◆ AIM OF THE EXERCISE ◆
Both boundary lines count: repeat, exactly and alone, the lines from the one containing "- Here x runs" to the one containing "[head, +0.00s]", with pictures left out.

☆ ☆ ☆

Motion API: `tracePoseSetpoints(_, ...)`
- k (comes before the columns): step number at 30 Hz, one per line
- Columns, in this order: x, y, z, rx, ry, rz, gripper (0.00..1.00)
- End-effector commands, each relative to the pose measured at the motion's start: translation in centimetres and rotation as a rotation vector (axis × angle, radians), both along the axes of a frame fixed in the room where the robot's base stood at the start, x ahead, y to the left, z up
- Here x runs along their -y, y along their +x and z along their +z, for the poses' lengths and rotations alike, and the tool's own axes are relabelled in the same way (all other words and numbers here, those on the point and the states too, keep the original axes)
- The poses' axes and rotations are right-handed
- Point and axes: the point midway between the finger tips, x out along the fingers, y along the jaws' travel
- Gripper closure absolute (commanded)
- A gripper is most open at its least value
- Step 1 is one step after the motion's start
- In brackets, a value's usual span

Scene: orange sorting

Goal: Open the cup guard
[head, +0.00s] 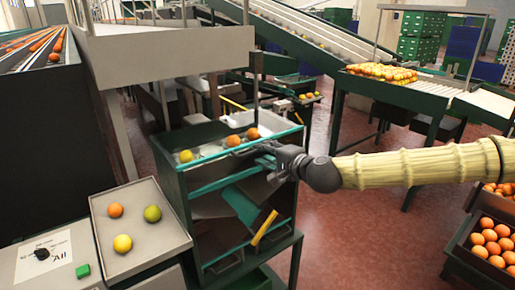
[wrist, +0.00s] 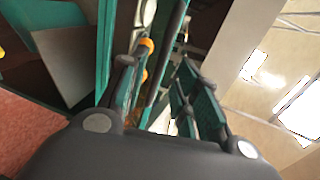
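The green-framed sorting stand (head: 180,200) is in the middle of the head view. A teal-edged rail (head: 225,150) runs along its top tray; I cannot tell for sure which part is the cup guard. My gripper (head: 262,150) is at the right end of this rail, and my arm reaches in from the right. In the wrist view my gripper (wrist: 155,68) has its two fingers apart. A dark bar (wrist: 168,45) and teal edges show between and beyond the fingers. Whether the fingers touch the rail is unclear.
Two orange fruits (head: 233,141) and a yellow one (head: 186,156) sit in the top tray. A grey panel (head: 140,235) with several round fruits and a control box (head: 45,258) stand at lower left. Red floor (head: 340,240) is clear.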

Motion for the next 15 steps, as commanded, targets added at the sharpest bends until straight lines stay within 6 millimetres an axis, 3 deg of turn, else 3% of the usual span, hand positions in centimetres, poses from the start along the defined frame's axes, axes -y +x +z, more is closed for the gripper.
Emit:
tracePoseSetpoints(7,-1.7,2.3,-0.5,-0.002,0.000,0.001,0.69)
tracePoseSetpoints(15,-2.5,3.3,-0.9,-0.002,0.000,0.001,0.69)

☆ ☆ ☆

◆ FINISHED EXERCISE ◆
- Here x runs along their -y, y along their +x and z along their +z, for the poses' lengths and rotations alike, and the tool's own axes are relabelled in the same way (all other words and numbers here, those on the point and the states too, keep the original axes)
- The poses' axes and rotations are right-handed
- Point and axes: the point midway between the finger tips, x out along the fingers, y along the jaws' travel
- Gripper closure absolute (commanded)
- A gripper is most open at its least value
- Step 1 is one step after the motion's start
- In brackets, a value's usual span

Scene: orange sorting

Goal: Open the cup guard
[head, +0.00s] 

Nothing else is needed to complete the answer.